--- Start of Raw data ---

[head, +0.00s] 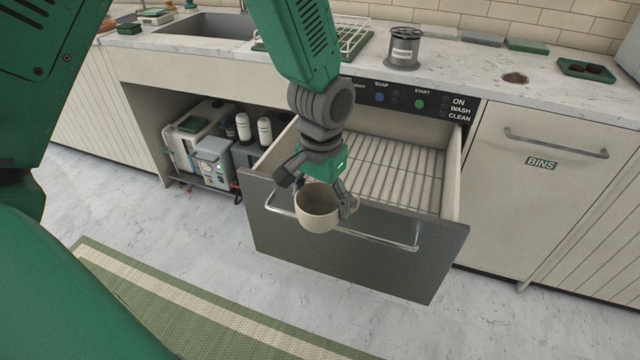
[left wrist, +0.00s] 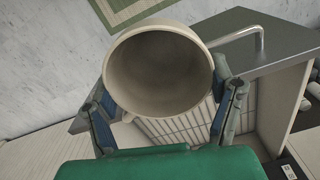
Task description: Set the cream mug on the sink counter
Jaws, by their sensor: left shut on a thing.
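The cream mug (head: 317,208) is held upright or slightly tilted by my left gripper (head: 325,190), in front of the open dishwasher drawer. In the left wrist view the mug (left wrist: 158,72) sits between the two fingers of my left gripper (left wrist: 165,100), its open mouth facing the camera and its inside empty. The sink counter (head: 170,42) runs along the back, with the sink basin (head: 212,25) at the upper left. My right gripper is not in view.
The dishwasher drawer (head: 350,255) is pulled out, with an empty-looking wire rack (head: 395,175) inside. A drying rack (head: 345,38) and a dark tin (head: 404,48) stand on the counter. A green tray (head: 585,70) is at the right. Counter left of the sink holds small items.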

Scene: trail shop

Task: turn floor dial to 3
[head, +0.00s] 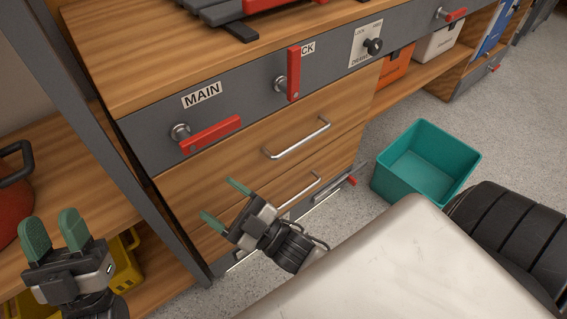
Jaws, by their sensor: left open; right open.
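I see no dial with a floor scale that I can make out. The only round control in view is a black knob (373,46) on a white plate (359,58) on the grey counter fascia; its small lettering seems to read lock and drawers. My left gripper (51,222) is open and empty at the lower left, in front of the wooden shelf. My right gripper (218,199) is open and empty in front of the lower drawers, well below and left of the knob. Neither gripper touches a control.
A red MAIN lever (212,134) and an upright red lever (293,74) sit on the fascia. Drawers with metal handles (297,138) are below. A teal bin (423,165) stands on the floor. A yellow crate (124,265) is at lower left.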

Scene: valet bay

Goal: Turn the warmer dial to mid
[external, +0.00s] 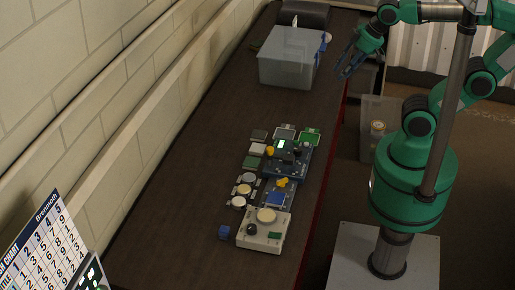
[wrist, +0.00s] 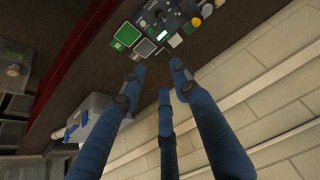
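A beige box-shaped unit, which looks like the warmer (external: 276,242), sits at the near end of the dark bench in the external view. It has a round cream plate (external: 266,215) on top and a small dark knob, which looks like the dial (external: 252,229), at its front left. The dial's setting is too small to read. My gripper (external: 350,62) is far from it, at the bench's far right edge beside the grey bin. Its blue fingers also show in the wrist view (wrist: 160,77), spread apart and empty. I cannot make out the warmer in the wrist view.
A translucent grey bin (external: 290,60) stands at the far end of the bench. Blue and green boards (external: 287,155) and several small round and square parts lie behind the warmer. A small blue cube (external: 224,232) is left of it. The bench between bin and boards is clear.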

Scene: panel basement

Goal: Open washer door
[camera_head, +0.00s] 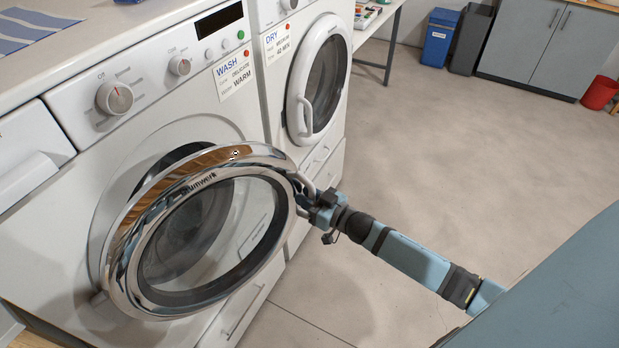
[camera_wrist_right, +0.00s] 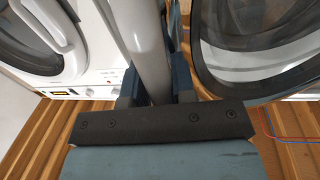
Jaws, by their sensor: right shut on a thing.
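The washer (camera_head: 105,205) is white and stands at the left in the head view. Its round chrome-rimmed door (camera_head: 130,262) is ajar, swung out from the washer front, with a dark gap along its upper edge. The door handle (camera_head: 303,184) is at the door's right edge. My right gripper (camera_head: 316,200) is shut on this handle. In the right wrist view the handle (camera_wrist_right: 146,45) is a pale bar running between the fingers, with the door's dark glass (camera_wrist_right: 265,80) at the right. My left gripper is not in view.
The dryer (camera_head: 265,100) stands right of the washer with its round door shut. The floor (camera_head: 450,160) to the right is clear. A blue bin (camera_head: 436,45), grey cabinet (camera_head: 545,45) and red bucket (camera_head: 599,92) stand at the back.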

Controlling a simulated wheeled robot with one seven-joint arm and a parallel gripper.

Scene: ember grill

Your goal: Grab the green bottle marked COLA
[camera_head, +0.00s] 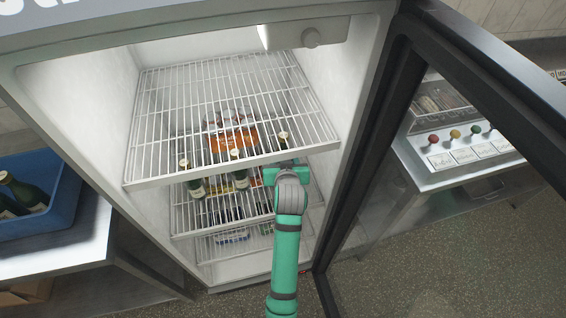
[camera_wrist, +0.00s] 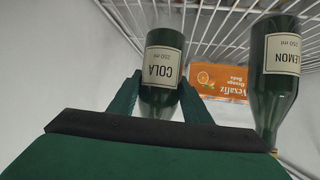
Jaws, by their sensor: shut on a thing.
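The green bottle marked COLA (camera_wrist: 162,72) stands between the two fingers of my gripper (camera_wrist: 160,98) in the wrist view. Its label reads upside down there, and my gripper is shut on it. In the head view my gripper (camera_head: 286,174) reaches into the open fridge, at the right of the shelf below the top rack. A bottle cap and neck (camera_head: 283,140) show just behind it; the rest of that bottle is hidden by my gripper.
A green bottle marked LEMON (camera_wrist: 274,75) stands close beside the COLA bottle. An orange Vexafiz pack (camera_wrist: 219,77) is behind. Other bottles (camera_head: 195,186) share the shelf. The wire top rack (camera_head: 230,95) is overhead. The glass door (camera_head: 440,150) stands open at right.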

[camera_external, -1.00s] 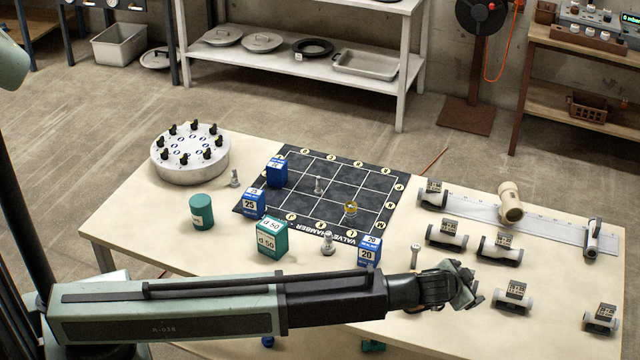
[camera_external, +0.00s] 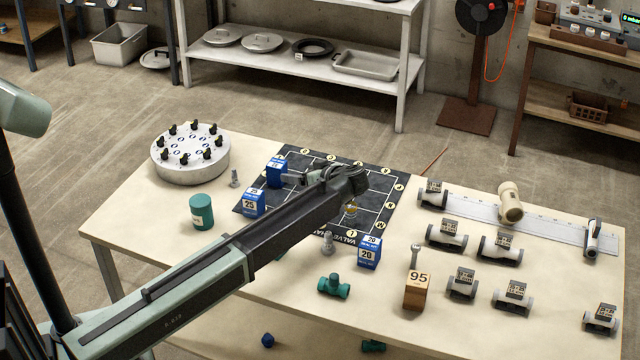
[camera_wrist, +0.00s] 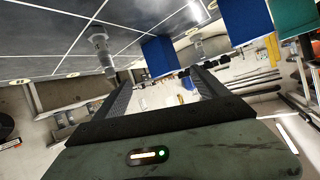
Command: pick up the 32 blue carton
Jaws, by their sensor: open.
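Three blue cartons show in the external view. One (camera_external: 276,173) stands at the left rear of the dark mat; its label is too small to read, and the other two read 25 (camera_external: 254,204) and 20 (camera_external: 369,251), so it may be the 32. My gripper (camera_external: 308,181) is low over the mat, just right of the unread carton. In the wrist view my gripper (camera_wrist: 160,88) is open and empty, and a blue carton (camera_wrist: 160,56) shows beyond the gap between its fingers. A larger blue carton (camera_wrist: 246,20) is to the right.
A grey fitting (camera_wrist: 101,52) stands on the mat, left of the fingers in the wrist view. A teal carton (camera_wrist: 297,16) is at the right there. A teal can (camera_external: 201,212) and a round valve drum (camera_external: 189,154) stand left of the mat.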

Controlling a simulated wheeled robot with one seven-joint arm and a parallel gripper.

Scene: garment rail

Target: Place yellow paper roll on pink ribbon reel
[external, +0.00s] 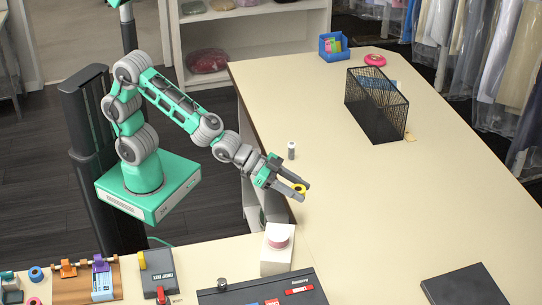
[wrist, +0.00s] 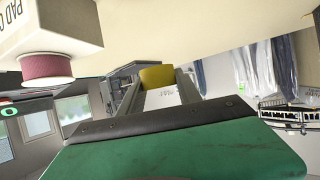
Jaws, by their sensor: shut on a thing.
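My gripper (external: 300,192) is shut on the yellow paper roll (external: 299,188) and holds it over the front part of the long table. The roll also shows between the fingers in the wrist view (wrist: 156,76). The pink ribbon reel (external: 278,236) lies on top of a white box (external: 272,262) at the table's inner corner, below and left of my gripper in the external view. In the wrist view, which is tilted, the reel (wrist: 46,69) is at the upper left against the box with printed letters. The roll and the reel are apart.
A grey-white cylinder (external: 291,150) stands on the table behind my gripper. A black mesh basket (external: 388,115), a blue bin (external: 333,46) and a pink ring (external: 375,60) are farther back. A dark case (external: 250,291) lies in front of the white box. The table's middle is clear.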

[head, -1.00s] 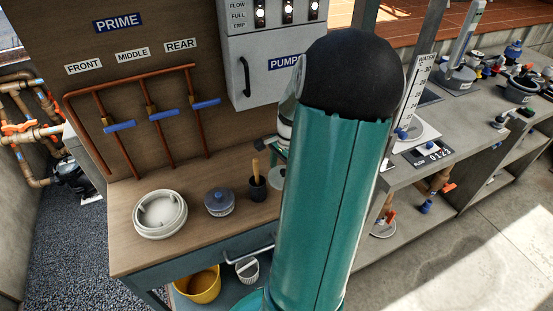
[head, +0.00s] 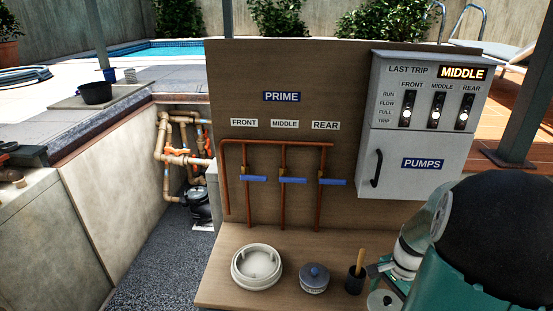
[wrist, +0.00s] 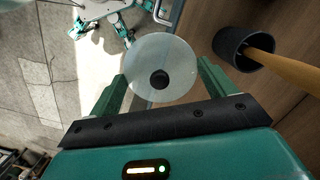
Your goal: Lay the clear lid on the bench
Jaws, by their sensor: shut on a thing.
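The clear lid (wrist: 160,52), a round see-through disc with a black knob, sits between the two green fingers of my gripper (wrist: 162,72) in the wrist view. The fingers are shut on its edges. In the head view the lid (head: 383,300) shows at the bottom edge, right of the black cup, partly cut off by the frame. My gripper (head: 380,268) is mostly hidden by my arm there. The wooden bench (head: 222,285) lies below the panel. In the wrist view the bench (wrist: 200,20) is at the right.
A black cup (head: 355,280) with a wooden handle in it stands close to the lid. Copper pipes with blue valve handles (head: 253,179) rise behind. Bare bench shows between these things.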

--- End of Raw data ---

▶ **Directive**
The pictures in the entries should be left out; output everything else exactly.

▶ **Solution to the exercise**
[head, +0.00s] 
[left wrist, +0.00s] 
Task description: Set the cream mug on the sink counter
Jaws, by their sensor: left shut on a thing.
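The cream mug (head: 317,208) is held upright or slightly tilted by my left gripper (head: 325,190), in front of the open dishwasher drawer. In the left wrist view the mug (left wrist: 158,72) sits between the two fingers of my left gripper (left wrist: 165,100), its open mouth facing the camera and its inside empty. The sink counter (head: 170,42) runs along the back, with the sink basin (head: 212,25) at the upper left. My right gripper is not in view.
The dishwasher drawer (head: 350,255) is pulled out, with an empty-looking wire rack (head: 395,175) inside. A drying rack (head: 345,38) and a dark tin (head: 404,48) stand on the counter. A green tray (head: 585,70) is at the right. Counter left of the sink holds small items.

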Scene: trail shop

Task: turn floor dial to 3
[head, +0.00s] 
Jaws, by their sensor: left open; right open.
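I see no dial with a floor scale that I can make out. The only round control in view is a black knob (373,46) on a white plate (359,58) on the grey counter fascia; its small lettering seems to read lock and drawers. My left gripper (51,222) is open and empty at the lower left, in front of the wooden shelf. My right gripper (218,199) is open and empty in front of the lower drawers, well below and left of the knob. Neither gripper touches a control.
A red MAIN lever (212,134) and an upright red lever (293,74) sit on the fascia. Drawers with metal handles (297,138) are below. A teal bin (423,165) stands on the floor. A yellow crate (124,265) is at lower left.

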Scene: valet bay

Goal: Turn the warmer dial to mid
[external, +0.00s] 
[wrist, +0.00s] 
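A beige box-shaped unit, which looks like the warmer (external: 276,242), sits at the near end of the dark bench in the external view. It has a round cream plate (external: 266,215) on top and a small dark knob, which looks like the dial (external: 252,229), at its front left. The dial's setting is too small to read. My gripper (external: 350,62) is far from it, at the bench's far right edge beside the grey bin. Its blue fingers also show in the wrist view (wrist: 160,77), spread apart and empty. I cannot make out the warmer in the wrist view.
A translucent grey bin (external: 290,60) stands at the far end of the bench. Blue and green boards (external: 287,155) and several small round and square parts lie behind the warmer. A small blue cube (external: 224,232) is left of it. The bench between bin and boards is clear.

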Scene: panel basement

Goal: Open washer door
[camera_head, +0.00s] 
[camera_wrist_right, +0.00s] 
Jaws, by their sensor: right shut on a thing.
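The washer (camera_head: 105,205) is white and stands at the left in the head view. Its round chrome-rimmed door (camera_head: 130,262) is ajar, swung out from the washer front, with a dark gap along its upper edge. The door handle (camera_head: 303,184) is at the door's right edge. My right gripper (camera_head: 316,200) is shut on this handle. In the right wrist view the handle (camera_wrist_right: 146,45) is a pale bar running between the fingers, with the door's dark glass (camera_wrist_right: 265,80) at the right. My left gripper is not in view.
The dryer (camera_head: 265,100) stands right of the washer with its round door shut. The floor (camera_head: 450,160) to the right is clear. A blue bin (camera_head: 436,45), grey cabinet (camera_head: 545,45) and red bucket (camera_head: 599,92) stand at the back.

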Controlling a simulated wheeled robot with one seven-joint arm and a parallel gripper.

Scene: ember grill

Your goal: Grab the green bottle marked COLA
[camera_head, +0.00s] 
[camera_wrist, +0.00s] 
Jaws, by their sensor: shut on a thing.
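The green bottle marked COLA (camera_wrist: 162,72) stands between the two fingers of my gripper (camera_wrist: 160,98) in the wrist view. Its label reads upside down there, and my gripper is shut on it. In the head view my gripper (camera_head: 286,174) reaches into the open fridge, at the right of the shelf below the top rack. A bottle cap and neck (camera_head: 283,140) show just behind it; the rest of that bottle is hidden by my gripper.
A green bottle marked LEMON (camera_wrist: 274,75) stands close beside the COLA bottle. An orange Vexafiz pack (camera_wrist: 219,77) is behind. Other bottles (camera_head: 195,186) share the shelf. The wire top rack (camera_head: 230,95) is overhead. The glass door (camera_head: 440,150) stands open at right.

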[camera_external, -1.00s] 
[camera_external, +0.00s] 
[camera_wrist, +0.00s] 
Command: pick up the 32 blue carton
Jaws, by their sensor: open.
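Three blue cartons show in the external view. One (camera_external: 276,173) stands at the left rear of the dark mat; its label is too small to read, and the other two read 25 (camera_external: 254,204) and 20 (camera_external: 369,251), so it may be the 32. My gripper (camera_external: 308,181) is low over the mat, just right of the unread carton. In the wrist view my gripper (camera_wrist: 160,88) is open and empty, and a blue carton (camera_wrist: 160,56) shows beyond the gap between its fingers. A larger blue carton (camera_wrist: 246,20) is to the right.
A grey fitting (camera_wrist: 101,52) stands on the mat, left of the fingers in the wrist view. A teal carton (camera_wrist: 297,16) is at the right there. A teal can (camera_external: 201,212) and a round valve drum (camera_external: 189,154) stand left of the mat.

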Controlling a simulated wheeled robot with one seven-joint arm and a parallel gripper.

Scene: garment rail

Target: Place yellow paper roll on pink ribbon reel
[external, +0.00s] 
[wrist, +0.00s] 
Jaws, by their sensor: shut on a thing.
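My gripper (external: 300,192) is shut on the yellow paper roll (external: 299,188) and holds it over the front part of the long table. The roll also shows between the fingers in the wrist view (wrist: 156,76). The pink ribbon reel (external: 278,236) lies on top of a white box (external: 272,262) at the table's inner corner, below and left of my gripper in the external view. In the wrist view, which is tilted, the reel (wrist: 46,69) is at the upper left against the box with printed letters. The roll and the reel are apart.
A grey-white cylinder (external: 291,150) stands on the table behind my gripper. A black mesh basket (external: 388,115), a blue bin (external: 333,46) and a pink ring (external: 375,60) are farther back. A dark case (external: 250,291) lies in front of the white box. The table's middle is clear.

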[head, -1.00s] 
[head, +0.00s] 
[wrist, +0.00s] 
Your goal: Lay the clear lid on the bench
Jaws, by their sensor: shut on a thing.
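The clear lid (wrist: 160,52), a round see-through disc with a black knob, sits between the two green fingers of my gripper (wrist: 162,72) in the wrist view. The fingers are shut on its edges. In the head view the lid (head: 383,300) shows at the bottom edge, right of the black cup, partly cut off by the frame. My gripper (head: 380,268) is mostly hidden by my arm there. The wooden bench (head: 222,285) lies below the panel. In the wrist view the bench (wrist: 200,20) is at the right.
A black cup (head: 355,280) with a wooden handle in it stands close to the lid. Copper pipes with blue valve handles (head: 253,179) rise behind. Bare bench shows between these things.

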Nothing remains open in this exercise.